Pithos 1.3.0 was released recently and is now available in its official PPA, for Ubuntu 17.04, 16.10 and 16.04. The new version brings support for MPRIS playlist and tracklist interfaces, improved accessibility UI, and more.
Pithos

Pithos is a Pandora Radio (only available in Australia, New Zealand and the United States) client that supports Pandora features such as love / ban / tired, allows creating, editing and switching between stations, and more.
The application integrates tightly with the desktop, providing notifications, MPRIS v2 support (it integrates with the Ubuntu Sound Menu / GNOME Shell, etc. ), media keys, can inhibit the screensaver and so on.

Pithos 1.3.0 includes a complete MPRIS implementation thanks to the addition of playlist and tracklist MPRIS interfaces.
With the GNOME Shell Media Player Indicator extension, Pithos exposes the current playlist and station list in the indicator (these need to be enabled in the extension settings):

Pithos

Pithos

This feature does not work with the Ubuntu Sound Menu due to an upstream bug.
Another change in Pithos 1.3.0 is the addition of a new plugin that allows controlling the systemd logging level (or completely disabling it) for Pithos.
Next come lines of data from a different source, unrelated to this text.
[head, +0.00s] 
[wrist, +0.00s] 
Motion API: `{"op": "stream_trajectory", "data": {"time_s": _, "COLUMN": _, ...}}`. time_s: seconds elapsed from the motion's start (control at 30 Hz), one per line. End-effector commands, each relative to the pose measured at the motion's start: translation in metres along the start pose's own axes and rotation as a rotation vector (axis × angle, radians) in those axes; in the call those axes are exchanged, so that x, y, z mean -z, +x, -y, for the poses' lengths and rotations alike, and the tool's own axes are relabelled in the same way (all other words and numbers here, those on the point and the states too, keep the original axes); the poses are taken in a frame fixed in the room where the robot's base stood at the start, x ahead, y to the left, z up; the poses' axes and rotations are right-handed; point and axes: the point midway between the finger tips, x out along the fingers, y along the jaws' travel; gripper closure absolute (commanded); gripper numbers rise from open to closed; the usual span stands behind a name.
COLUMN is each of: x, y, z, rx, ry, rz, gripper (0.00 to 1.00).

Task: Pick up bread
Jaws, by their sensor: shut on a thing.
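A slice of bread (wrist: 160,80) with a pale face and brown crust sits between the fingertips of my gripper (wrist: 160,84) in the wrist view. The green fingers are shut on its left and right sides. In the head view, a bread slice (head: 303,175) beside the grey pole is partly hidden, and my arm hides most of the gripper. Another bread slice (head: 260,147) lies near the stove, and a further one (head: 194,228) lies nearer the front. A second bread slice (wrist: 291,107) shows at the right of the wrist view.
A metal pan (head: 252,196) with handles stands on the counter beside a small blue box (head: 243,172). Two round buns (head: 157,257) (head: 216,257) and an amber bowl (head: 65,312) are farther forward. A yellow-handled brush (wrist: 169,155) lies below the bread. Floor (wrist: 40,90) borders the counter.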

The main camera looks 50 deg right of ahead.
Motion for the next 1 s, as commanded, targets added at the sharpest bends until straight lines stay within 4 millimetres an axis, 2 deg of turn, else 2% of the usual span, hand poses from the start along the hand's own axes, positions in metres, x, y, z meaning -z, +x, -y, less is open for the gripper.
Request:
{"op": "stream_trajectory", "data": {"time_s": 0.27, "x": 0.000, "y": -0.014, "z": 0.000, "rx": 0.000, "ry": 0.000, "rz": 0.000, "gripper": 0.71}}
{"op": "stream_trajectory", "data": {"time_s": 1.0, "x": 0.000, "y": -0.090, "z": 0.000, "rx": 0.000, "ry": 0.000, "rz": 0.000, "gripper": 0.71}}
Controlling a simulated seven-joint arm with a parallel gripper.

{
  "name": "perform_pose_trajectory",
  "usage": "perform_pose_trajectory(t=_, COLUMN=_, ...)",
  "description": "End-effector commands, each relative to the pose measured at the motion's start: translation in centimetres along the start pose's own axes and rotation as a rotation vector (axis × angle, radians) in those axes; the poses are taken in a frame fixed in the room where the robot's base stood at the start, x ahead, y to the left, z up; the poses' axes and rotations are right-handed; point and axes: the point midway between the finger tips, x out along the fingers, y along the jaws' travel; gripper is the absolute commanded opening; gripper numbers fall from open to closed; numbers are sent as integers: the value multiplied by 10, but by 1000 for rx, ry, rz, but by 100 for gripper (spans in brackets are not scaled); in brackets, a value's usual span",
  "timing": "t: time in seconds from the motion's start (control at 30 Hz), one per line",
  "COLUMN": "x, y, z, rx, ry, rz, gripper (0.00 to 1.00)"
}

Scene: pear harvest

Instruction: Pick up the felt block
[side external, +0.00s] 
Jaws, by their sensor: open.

The logs since last reboot can be printed by running Pithos with the “–last-logs” command line argument.

Other changes in Pithos 1.3.0 include:

  • added dynamic rating and cover icons based upon theme colors;
  • added symbolic icon;
  • added man page;
  • improved handling playlist expiration;
  • improved search in stations list;
  • improved UI accessibility;
  • improved libsecret support;
  • removed libnotify dependency in favor of a custom notification implementation (the reason for this is that libnotify does blocking I/O);
  • fixed disabling keybindings plugin when using keybinder;
  • fixed notification icon trying to load on Wayland;
  • fixed failure to reconnect on login expiration;
  • fixed some plugins not being enabled by default;
  • fixed handling error on MPRIS plugin failure.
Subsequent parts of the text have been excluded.